**Data for processing**
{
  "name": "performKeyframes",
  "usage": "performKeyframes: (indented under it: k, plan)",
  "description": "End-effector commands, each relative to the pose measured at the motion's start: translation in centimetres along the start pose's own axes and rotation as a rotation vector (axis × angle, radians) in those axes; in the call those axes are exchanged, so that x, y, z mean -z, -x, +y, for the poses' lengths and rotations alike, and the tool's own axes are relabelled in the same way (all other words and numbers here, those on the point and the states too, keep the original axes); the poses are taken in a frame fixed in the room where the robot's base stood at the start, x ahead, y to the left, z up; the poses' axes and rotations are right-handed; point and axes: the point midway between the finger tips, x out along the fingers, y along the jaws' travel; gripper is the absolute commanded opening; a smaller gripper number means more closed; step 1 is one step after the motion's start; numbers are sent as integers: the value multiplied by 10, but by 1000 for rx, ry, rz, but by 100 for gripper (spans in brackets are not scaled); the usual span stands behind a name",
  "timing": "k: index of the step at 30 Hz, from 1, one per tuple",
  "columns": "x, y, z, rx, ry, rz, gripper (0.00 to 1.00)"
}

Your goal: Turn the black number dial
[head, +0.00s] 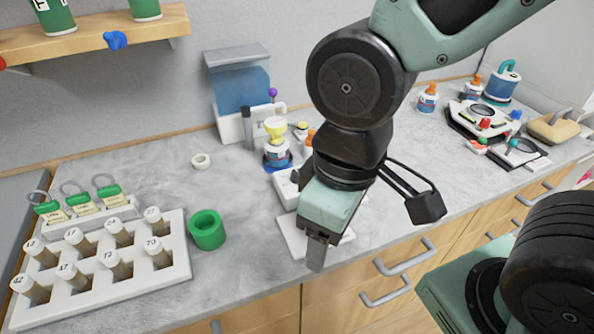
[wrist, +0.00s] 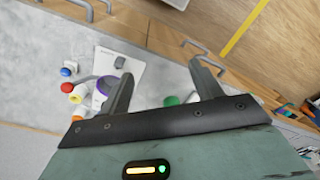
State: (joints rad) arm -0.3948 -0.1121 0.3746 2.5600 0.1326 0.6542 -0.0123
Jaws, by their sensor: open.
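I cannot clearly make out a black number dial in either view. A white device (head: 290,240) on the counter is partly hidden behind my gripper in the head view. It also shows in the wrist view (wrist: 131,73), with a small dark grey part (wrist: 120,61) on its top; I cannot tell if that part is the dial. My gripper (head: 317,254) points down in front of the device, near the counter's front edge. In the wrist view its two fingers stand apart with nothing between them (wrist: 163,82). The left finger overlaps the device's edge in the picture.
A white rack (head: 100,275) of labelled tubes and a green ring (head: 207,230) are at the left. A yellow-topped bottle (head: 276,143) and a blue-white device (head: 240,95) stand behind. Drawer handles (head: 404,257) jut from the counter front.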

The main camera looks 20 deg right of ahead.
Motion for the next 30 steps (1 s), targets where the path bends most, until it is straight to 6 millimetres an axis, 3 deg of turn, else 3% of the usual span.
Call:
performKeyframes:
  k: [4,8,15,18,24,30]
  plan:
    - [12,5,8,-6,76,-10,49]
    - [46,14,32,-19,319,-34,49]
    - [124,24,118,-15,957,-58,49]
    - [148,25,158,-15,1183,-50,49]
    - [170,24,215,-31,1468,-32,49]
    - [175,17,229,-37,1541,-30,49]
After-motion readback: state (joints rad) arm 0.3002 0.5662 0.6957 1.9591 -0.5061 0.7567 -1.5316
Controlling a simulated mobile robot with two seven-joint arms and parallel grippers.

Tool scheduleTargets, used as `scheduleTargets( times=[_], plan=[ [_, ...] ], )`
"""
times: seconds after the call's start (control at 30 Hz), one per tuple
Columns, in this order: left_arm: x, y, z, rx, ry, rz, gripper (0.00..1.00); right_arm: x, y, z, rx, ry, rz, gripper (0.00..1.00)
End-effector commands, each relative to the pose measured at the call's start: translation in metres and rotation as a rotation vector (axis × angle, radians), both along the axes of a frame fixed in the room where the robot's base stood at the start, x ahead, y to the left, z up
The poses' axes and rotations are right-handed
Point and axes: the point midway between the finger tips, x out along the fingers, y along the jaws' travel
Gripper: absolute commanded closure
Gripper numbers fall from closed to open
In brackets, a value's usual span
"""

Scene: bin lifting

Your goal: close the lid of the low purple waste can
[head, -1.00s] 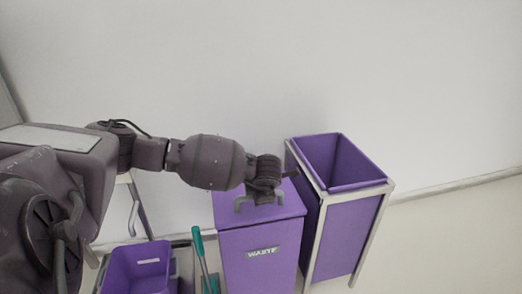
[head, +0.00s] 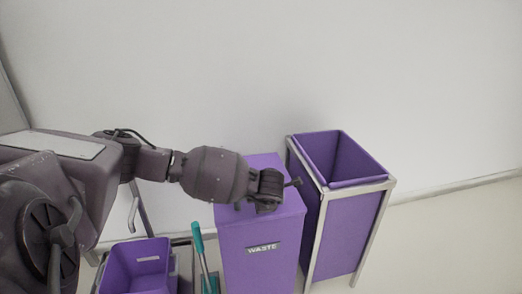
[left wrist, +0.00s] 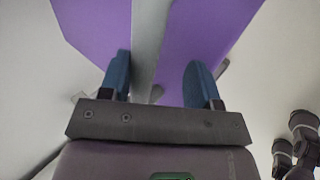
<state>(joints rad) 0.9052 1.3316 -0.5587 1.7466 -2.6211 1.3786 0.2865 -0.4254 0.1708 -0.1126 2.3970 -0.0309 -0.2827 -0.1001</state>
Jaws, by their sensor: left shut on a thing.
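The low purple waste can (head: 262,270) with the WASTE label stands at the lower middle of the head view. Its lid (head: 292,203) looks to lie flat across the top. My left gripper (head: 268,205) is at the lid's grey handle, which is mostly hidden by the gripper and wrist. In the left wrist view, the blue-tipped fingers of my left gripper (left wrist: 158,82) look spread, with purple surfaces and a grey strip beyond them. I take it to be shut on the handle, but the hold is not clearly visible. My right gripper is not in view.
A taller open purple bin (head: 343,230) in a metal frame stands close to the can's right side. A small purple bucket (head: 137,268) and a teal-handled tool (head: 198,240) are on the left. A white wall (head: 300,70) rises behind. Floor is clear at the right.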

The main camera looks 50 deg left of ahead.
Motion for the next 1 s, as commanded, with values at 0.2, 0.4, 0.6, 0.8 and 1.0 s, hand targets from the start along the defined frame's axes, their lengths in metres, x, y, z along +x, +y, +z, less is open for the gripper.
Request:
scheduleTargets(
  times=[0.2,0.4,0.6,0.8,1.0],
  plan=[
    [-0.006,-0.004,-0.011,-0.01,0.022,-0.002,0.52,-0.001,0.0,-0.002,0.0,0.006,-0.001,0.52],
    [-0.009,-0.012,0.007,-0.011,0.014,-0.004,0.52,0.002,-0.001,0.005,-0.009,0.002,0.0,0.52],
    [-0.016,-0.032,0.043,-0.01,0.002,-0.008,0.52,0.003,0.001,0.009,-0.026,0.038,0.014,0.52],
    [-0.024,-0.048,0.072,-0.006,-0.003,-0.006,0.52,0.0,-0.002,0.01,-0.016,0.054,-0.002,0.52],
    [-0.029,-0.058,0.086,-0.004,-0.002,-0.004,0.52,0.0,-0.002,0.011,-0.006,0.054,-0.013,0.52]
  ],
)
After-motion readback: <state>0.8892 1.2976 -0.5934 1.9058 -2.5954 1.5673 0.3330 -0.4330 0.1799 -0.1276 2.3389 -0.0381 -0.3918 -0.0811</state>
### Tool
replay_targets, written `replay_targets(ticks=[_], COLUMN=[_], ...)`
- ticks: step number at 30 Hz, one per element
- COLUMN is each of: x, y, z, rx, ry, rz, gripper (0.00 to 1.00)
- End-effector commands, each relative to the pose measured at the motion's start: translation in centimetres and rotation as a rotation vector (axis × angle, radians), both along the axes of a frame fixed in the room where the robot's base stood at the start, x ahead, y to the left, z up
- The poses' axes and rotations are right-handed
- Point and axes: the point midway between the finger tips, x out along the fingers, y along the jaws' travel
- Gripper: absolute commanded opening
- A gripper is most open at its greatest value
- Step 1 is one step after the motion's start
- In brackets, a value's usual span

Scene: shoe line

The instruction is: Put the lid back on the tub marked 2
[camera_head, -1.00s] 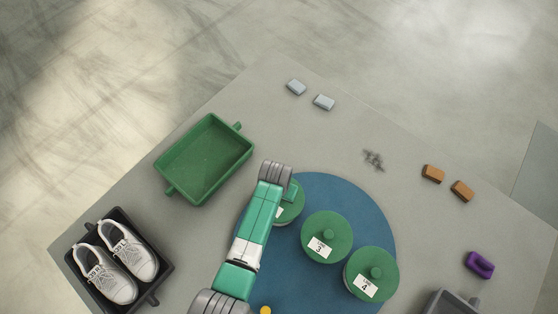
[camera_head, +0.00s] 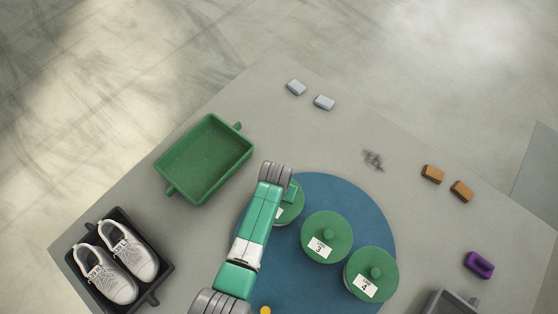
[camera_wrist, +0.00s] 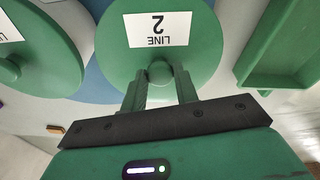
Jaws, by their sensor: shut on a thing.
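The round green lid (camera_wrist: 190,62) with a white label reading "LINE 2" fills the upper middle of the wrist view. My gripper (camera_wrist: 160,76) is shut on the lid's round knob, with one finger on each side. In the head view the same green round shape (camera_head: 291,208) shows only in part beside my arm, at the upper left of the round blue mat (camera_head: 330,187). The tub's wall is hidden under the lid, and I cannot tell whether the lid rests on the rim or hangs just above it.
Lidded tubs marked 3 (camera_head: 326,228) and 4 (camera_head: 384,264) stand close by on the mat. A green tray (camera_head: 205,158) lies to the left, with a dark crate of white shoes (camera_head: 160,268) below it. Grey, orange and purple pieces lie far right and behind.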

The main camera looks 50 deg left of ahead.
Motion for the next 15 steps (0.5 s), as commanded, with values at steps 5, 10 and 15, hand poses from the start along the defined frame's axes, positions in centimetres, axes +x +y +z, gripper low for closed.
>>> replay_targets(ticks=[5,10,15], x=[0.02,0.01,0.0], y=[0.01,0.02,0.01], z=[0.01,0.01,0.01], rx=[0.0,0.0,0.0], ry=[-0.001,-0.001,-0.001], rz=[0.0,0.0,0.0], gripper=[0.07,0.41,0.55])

**Your task**
Return only the lines from the start of the data through the line that contains "State: (joints rad)", please, copying them exactly and omitting all pictures.

**Response to the exercise**
{
  "name": "performKeyframes",
  "usage": "performKeyframes: (indented under it: k, plan)",
  "description": "End-effector commands, each relative to the pose measured at the motion's start: translation in centimetres along the start pose's own axes and rotation as a rotation vector (axis × angle, radians) in those axes; in the call those axes are exchanged, so that x, y, z mean -z, -x, +y, for the poses' lengths and rotations alike, and the tool's own axes are relabelled in the same way (all other words and numbers here, those on the point and the states too, keep the original axes); the poses are taken in a frame fixed in the room where the robot's base stood at the start, x ahead, y to the left, z up; the poses' axes and rotations are right-handed; point and axes: the point midway between the finger tips, x out along the fingers, y along the jaws' travel; gripper is the absolute commanded opening; a smaller gripper number means more closed; step 1 is one step after the motion's start; numbers are sent as integers: the value multiplied by 10, but by 1000 for rx, ry, rz, but by 100 for gripper (spans in brackets are not scaled); the usual span stands behind a name",
  "timing": "k: index of the step at 30 Hz, from 1, one per tuple",
  "columns": "x, y, z, rx, ry, rz, gripper (0.00 to 1.00)"
}

Your goal: Turn the black number dial
[head, +0.00s] 
[wrist, +0.00s] 
State: (joints rad) arm -0.3948 -0.1121 0.3746 2.5600 0.1326 0.6542 -0.0123

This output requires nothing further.